Exactly retype the lines from the top of the data through the line containing "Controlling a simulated", leaving out every picture.

— START Information shown —

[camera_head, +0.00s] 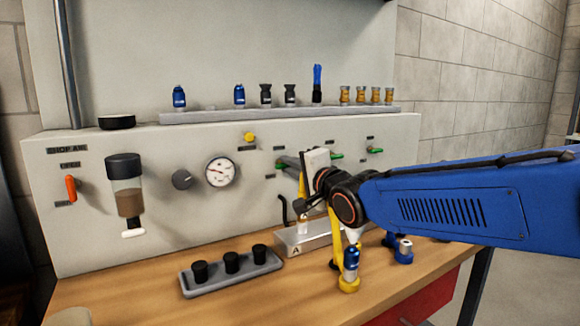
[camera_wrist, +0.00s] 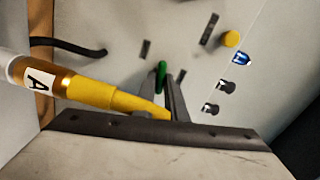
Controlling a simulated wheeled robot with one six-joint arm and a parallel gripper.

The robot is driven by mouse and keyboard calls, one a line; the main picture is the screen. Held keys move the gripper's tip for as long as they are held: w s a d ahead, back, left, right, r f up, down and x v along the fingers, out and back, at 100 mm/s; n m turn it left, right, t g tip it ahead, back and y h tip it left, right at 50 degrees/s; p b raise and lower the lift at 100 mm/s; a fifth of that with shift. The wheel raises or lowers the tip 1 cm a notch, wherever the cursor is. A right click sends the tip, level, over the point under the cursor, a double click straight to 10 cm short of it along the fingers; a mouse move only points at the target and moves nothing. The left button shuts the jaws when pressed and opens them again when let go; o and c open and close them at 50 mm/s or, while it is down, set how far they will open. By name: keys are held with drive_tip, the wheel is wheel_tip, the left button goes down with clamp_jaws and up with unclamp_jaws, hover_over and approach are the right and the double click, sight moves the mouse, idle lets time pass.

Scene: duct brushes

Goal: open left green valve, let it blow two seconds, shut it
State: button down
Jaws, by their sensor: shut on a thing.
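The left green valve (camera_head: 281,165) is on the grey panel, leftmost of several green valves. My gripper (camera_head: 287,162) reaches the panel there from the right. In the wrist view its two dark fingers (camera_wrist: 163,88) are closed on the green handle (camera_wrist: 161,72), one on each side. Much of the handle is hidden between the fingers, and I cannot tell whether the valve is open or shut. Two more green valves, a middle one (camera_head: 336,156) and a right one (camera_head: 375,150), are farther right on the panel.
A yellow tube with an A label (camera_wrist: 90,92) passes close to my fingers in the wrist view. A gauge (camera_head: 220,171) and an orange lever (camera_head: 71,188) are left on the panel. A grey tray (camera_head: 232,279) with black cups stands on the wooden bench (camera_head: 150,293).

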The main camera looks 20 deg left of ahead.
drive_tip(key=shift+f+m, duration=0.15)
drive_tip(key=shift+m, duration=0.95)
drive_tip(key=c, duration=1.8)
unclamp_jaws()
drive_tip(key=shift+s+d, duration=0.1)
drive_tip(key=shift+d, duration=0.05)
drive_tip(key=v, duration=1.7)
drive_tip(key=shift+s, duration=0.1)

— END Information shown —

* [Solution to this problem]
[camera_head, +0.00s] 
[camera_wrist, +0.00s] 
Controlling a simulated wheeled robot with one six-joint arm and a parallel gripper.

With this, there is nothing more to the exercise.